What the task asks » All of the material below is to be restated word for word, apart from the pictures.

Supplied data »
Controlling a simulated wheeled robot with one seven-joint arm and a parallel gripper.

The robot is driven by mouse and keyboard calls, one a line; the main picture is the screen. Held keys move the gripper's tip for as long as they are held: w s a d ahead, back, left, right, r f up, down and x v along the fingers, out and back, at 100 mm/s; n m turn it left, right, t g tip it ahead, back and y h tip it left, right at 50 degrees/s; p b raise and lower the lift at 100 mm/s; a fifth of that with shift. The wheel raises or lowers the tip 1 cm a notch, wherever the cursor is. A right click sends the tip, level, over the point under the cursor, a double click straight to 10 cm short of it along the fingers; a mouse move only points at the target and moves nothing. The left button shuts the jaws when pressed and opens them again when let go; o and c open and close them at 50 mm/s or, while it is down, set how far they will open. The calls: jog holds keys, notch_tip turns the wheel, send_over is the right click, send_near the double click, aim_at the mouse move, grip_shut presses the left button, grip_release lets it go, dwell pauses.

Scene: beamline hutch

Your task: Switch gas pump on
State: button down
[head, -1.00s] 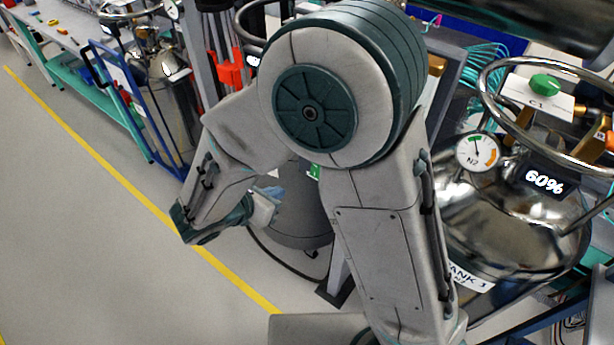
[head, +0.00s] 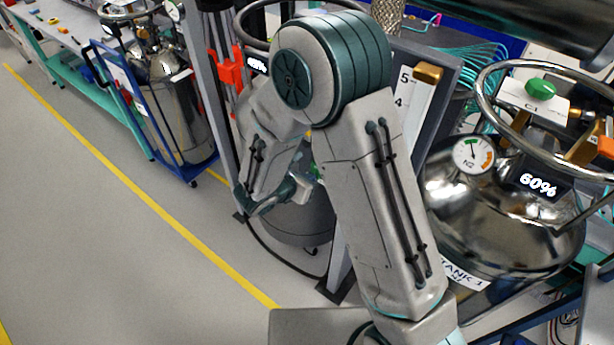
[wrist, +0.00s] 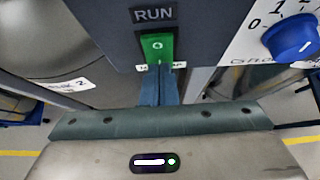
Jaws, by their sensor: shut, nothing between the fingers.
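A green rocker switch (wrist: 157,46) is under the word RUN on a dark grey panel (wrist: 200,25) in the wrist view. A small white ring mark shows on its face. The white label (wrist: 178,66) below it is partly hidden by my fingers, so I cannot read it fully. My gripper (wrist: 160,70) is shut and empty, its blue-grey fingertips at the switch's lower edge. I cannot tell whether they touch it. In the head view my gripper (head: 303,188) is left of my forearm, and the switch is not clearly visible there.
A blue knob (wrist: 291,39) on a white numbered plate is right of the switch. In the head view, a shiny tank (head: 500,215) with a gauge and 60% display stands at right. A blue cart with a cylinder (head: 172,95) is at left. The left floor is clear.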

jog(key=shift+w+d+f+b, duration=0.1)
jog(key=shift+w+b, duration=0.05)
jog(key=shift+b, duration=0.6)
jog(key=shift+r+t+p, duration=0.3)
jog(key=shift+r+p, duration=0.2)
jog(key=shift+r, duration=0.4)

Exercise solution »
Controlling a simulated wheeled robot with one seven-joint arm and a parallel gripper.

The robot is driven by mouse and keyboard calls, one a line; the main picture is the screen. Held keys move the gripper's tip for as long as they are held: w s a d ahead, back, left, right, r f up, down and x v along the fingers, out and back, at 100 mm/s; n m turn it left, right, t g tip it ahead, back and y h tip it left, right at 50 degrees/s; p b raise and lower the lift at 100 mm/s; a fifth of that with shift. The wheel raises or lowers the tip 1 cm a notch, wherever the cursor is. A right click sends the tip, level, over the point under the cursor, a double click straight to 10 cm short of it along the fingers; a mouse move only points at the target and moves nothing. The left button shuts the jaws when pressed and opens them again when let go; o and c open and close them at 50 mm/s or, while it is down, set how far they will open. The calls: jog holds keys, notch_tip turns the wheel, send_over is the right click, send_near the double click, aim_at the mouse move, grip_shut presses the left button, grip_release lets it go, dwell pauses.

Scene: beamline hutch

Your task: Switch gas pump on
State: button down
[head, -1.00s] 
[head, +0.00s] 
[wrist, +0.00s] 
Jaws, by their sensor: shut, nothing between the fingers.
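A green rocker switch (wrist: 157,46) is under the word RUN on a dark grey panel (wrist: 200,25) in the wrist view. A small white ring mark shows on its face. The white label (wrist: 178,66) below it is partly hidden by my fingers, so I cannot read it fully. My gripper (wrist: 160,70) is shut and empty, its blue-grey fingertips at the switch's lower edge. I cannot tell whether they touch it. In the head view my gripper (head: 303,188) is left of my forearm, and the switch is not clearly visible there.
A blue knob (wrist: 291,39) on a white numbered plate is right of the switch. In the head view, a shiny tank (head: 500,215) with a gauge and 60% display stands at right. A blue cart with a cylinder (head: 172,95) is at left. The left floor is clear.

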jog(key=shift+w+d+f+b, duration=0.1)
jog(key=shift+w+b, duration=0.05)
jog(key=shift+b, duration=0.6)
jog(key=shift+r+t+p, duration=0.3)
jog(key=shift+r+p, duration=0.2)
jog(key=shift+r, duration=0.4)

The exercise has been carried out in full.